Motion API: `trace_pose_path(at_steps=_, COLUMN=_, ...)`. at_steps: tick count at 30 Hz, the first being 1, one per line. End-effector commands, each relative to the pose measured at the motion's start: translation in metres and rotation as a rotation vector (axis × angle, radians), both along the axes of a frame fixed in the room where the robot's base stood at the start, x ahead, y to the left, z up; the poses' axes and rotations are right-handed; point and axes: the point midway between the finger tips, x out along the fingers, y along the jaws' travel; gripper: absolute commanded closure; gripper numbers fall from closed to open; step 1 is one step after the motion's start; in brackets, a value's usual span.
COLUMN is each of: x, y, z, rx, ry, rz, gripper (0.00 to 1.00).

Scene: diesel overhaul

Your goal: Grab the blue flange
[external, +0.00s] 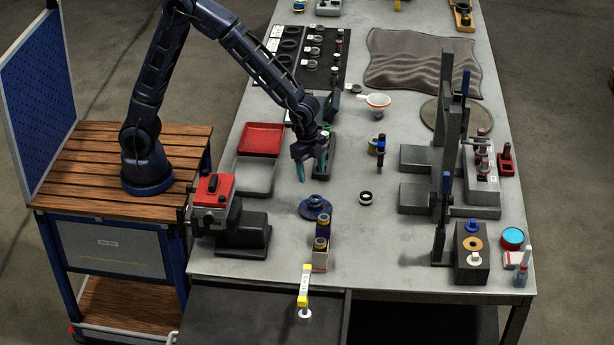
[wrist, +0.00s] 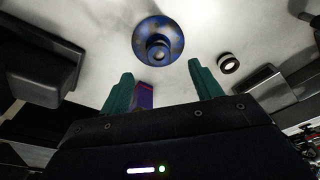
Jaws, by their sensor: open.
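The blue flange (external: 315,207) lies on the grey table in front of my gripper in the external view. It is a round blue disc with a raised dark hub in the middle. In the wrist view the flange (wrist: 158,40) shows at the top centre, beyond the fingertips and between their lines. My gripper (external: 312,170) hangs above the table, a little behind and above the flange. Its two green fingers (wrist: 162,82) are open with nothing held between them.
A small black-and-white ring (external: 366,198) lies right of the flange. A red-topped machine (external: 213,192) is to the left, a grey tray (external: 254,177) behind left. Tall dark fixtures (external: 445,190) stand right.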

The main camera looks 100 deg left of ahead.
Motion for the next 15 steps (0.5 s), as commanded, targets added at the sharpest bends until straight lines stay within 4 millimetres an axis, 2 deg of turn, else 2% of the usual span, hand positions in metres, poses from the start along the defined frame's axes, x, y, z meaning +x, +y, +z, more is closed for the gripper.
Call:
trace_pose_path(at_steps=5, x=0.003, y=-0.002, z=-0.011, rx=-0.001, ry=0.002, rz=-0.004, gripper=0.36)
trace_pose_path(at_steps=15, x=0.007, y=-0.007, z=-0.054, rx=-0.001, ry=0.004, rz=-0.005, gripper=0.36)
□ □ □ □ □
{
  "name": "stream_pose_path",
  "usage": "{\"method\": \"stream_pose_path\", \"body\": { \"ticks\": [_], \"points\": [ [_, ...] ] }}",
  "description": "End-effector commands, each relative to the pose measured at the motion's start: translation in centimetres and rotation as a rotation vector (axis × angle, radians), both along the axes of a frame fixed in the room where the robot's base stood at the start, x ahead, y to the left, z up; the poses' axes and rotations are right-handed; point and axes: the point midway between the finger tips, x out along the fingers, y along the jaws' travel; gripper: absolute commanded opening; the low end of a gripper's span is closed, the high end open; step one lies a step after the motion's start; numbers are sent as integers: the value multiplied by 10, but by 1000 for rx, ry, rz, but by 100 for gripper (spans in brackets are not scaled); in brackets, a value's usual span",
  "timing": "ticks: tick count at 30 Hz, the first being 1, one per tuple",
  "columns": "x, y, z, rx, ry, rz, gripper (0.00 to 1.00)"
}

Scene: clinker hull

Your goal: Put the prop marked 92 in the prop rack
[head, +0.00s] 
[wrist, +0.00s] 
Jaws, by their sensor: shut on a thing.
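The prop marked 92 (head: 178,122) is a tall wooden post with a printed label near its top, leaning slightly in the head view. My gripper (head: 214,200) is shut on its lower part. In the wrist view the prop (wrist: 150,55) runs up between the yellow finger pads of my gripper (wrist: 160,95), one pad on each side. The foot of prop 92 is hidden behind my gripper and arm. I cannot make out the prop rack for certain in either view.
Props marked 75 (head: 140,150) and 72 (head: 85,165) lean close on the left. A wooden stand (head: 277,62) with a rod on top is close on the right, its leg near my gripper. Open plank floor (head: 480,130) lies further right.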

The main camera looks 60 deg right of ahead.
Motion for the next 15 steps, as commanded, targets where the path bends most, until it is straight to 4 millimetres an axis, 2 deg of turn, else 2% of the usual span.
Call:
□ □ □ □ □
▶ **WORK TO BE COMPLETED**:
State only how many lines in the material include "ticks".

▶ **PROBLEM SOLUTION**:
2